Now many firms have begun to realise that the house journal can be forged into a more effective propaganda weapon. To a nation fed on the slick, streamlined mass-circulation daily newspapers and television, the old, sycophantic “God Bless the Boss” approach is as out-dated as a belief in the divine right of kings. So the professional publicist, the Public Relations officer, with an “understanding” of the masses, is being brought in to give the house journal a new, dynamic personality. Imitating the giant national daily newspapers, he dispenses the propaganda in potent, but subtle, doses—through brightly-written news stories, eye-catching pictures, arresting headlines and attractive make-up.

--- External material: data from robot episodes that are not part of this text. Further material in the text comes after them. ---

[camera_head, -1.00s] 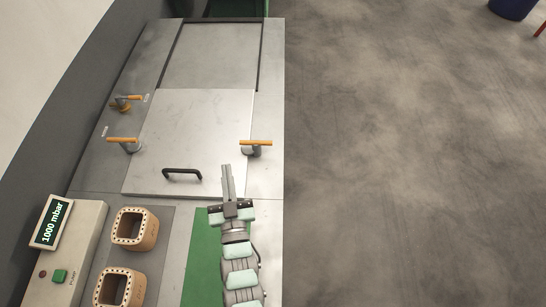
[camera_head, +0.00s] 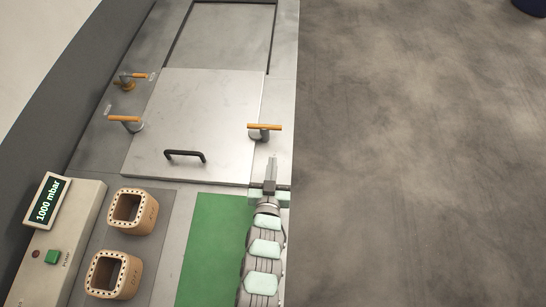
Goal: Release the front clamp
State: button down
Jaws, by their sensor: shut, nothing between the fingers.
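The front clamp is one of the two orange-handled clamps beside the metal lid (camera_head: 200,115); the picture does not label which. One clamp (camera_head: 264,129) stands at the lid's right edge, its orange handle lying across the picture. The other clamp (camera_head: 127,121) stands at the lid's left edge, its handle also lying roughly across. My gripper (camera_head: 271,163) is shut and empty. It points up the picture, just below the right clamp, with a small gap between them in this view. Its height above the surface is hard to tell.
A black handle (camera_head: 185,155) is on the lid's near part. A smaller orange-handled valve (camera_head: 128,81) is at the far left. A display box (camera_head: 50,202) reads 1000 mbar. A green mat (camera_head: 213,250) is bare.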

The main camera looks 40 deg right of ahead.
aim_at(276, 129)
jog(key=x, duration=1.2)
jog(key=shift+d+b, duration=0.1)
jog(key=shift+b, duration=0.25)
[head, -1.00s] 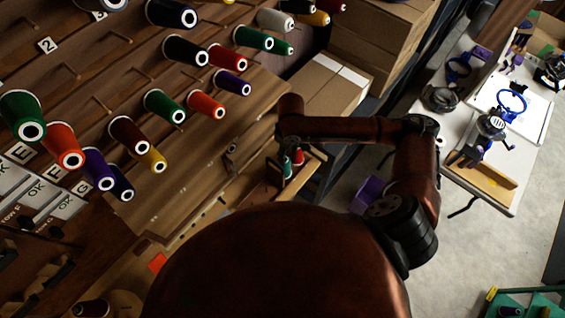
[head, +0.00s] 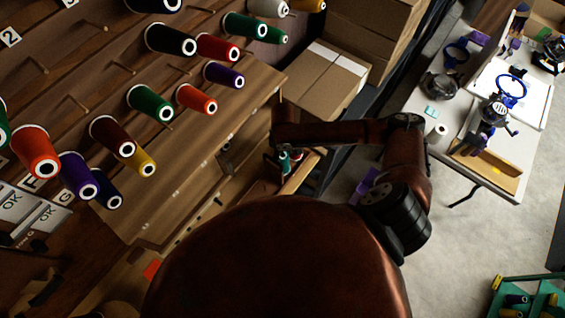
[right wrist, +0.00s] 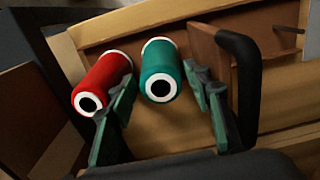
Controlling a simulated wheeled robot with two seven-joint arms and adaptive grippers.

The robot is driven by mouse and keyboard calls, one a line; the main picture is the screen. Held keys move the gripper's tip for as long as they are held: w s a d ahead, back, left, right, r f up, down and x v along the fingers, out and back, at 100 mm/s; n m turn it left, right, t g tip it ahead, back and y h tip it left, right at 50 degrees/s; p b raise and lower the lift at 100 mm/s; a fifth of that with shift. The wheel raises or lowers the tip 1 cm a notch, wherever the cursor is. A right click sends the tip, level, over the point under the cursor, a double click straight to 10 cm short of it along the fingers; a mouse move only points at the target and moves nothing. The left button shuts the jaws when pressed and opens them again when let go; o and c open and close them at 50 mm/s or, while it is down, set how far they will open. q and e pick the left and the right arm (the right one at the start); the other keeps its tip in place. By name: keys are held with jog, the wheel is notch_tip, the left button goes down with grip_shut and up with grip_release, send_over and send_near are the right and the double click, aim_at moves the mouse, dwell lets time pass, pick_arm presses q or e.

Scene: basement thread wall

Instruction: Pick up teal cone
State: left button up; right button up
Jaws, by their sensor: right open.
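The teal cone (right wrist: 160,66) lies in a wooden bin in the right wrist view, its white-rimmed end with a dark hole facing me. A red cone (right wrist: 104,79) lies just left of it. My right gripper (right wrist: 160,78) is open, with one green finger on each side of the teal cone. The left finger lies between the two cones and overlaps the red one in the picture; I cannot tell whether it touches. In the head view the teal cone (head: 284,160) shows small beyond my right forearm, and my right gripper (head: 277,163) is partly hidden there. My left gripper is not in view.
A brown wooden board (right wrist: 214,62) stands right of the teal cone. In the head view a peg wall holds several coloured cones at left. Cardboard boxes (head: 322,82) stand behind my arm.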

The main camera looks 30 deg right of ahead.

Why does Big Business, notorious for its opposition to wage increases, lavish so much money on its own publications, sometimes to the tune of £20,000 a year or more? Socialists know full well that capitalists do not play Santa Claus; that there is a sound commercial reason for any philanthropic front. House journals are no exception.
Their rapid rise is due to two major factors:First, a growing acceptance by business chiefs of the theory that a happy worker makes a more productive worker.Second, a growing interest by workers in the activities of the organisation which employs them.
For years, industrial psychologists have, in the name of greater efficiency, called for better staff relations. “Give the workers a sense of belonging,” “Make the men feel the boss really cares” and other similar pleas have been dinned into the ears of top management. The house journal can help to create “a happy family atmosphere” in the factory, with its prospects of greater surplus value. This is particularly important where frequent labour disputes cause havoc with production, and where employers find it difficult to attract or retain workers.
Similarly, more and more firms are concerned to “sell” themselves to their workers and customers. Company affairs are coming under a stronger spotlight from the mass-communication media. The beam rarely reveals the nature of 'capitalist exploitation, but it is bright enough to illuminate many interesting aspects of management. As a result of this development, capitalists are being forced to pay increasing attention to public criticism. The house journal makes a useful platform for justifying attitudes and actions. For example, many of these journals carry from time to time charts and diagrams, seeking to prove that the shareholders, not the workers who produce all wealth, are the poor relations of industry. To study some of them, one would think that if dividends dropped any lower, the capitalists would be signing on at the Labour Exchanges.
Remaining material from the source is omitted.